Critique documenta 14

« Détruire les hiérarchies en son être »

Le message retentissant de la documenta 14 à Kassel est que nous devons reconnaître publiquement la multiplicité des souvenirs. Mais à quel prix ? Dans son article, notre auteur Elsa Guily se penche sur la légitimité de la critique culturelle institutionnelle.

Narimane Mari, Le fort des fous, 2017, vidéo numérique, ​vue de l'installation, Ballhaus, Cassel, documenta 14, photo: Fred Dott

Narimane Mari, Le fort des fous, 2017, vidéo numérique, ​vue de l'installation, Ballhaus, Cassel, documenta 14, photo: Fred Dott

By Elsa Guily

Pour sa 14e édition, la documenta se déroule entre Cassel et Athènes. Sa délocalisation n’a pas manqué de soulever toute une série de questions sur la légitimité de son concept, exprimant une volonté d’« apprendre d’Athènes », créant des espaces de résistances et de soulèvement en réaction à la crise économique et migratoire dont Athènes serait l’épicentre en Europe. Buzz de la part d’une institution toujours en quête de faire parler d’elle ou remise en cause profonde de certaines structures hiérarchiques du pouvoir dominant ?

Entre témoignage du paradigme de la démocratie occidentale et consécration de ses représentations politiques de faux-fuyants, la documenta 14 se veut engager une réflexion collective sur les crises contemporaines de nos sociétés. Initié par Adam Szymczyk, le concept curatorial relève d’une volonté de décentrement institutionnel et des mécanismes hiérarchisant les représentations culturelles. Le philosophe et activiste Paul B. Preciado, en charge de la programmation de rencontres publiques intitulée « Le Parlement des corps », nous questionne ainsi sur notre capacité, en tant que sujets politiques, à exercer notre liberté dans la condition contemporaine du néolibéralisme. « Le Parlement des corps » a été pensé suite aux réactions de soulèvement du peuple après le déni du Parlement grec d’accepter son « non » (ochi) majoritaire au référendum le 5 juillet 2015. C’est dans cette veine contestataire que la documenta 14 cherche à déstabiliser certaines catégories normatives des politiques identitaires (1).

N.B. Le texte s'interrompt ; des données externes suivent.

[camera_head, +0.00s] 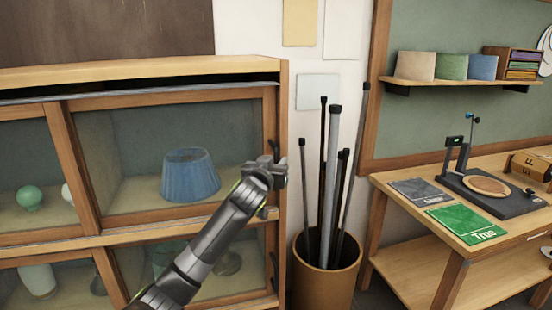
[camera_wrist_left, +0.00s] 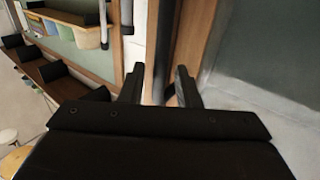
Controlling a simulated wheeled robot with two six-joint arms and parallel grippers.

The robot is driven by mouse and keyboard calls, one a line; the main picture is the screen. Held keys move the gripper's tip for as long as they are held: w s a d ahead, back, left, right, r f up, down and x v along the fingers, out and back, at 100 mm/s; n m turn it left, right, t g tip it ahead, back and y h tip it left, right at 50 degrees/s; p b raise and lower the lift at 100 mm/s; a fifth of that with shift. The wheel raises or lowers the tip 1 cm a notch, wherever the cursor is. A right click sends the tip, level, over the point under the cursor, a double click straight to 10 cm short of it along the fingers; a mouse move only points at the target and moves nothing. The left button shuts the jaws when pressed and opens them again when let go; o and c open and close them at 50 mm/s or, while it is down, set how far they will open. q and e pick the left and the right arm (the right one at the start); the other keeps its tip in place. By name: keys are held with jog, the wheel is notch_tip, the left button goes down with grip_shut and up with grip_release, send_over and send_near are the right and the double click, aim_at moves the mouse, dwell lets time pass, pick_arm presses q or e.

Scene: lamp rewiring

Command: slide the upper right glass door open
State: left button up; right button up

Poster Slogan Can you kill The Hierarchy within you, Athènes Printemps 2017.
Photo © Jorinde Splettstösser.

Sa sélection curatoriale célèbre ainsi la présence d’artistes de perspectives africaines, dont Akinbode Akinbiyi, Sammy Baloji, Otobong Nkanga, Bili Bidjocka, María Magdalena Campos-Pons, Manthia Diawara, Theo Eshetu, Emeka Ogboh, Aboubakar Fofana, Pélagie Gbaguidi, IQHIYA, Bouchra Khalili, Rick Lowe, Ibrahim Mahama, Narimane Mari, Ernest Mancoba, Benjamin Patterson, Pope.L, Tracey Rose, Stanley Whitney, El Hadji Sy, Olu Oguibe, Negros Tou Moria, Igo Diarra et La Médina, Kettly Noël, Kendell Geers, (David Bromberg). Sans oublier les participants hors les murs de l’exposition principale, comme par exemple Douala et les interventions radiophoniques de Radio Sport Info , Younes Baba-Ali et Anna Raimondo qui organisent Saout Africa(s), Satch Hoyt ou encore Nastio Mosquito et leurs performances sonores – pour n’en citer que quelques-un.e.s –, qui sont présentés dans le cadre du programme Every Time A Ear Di Soun, curaté par Bonaventure Soh Bejeng Ndikung.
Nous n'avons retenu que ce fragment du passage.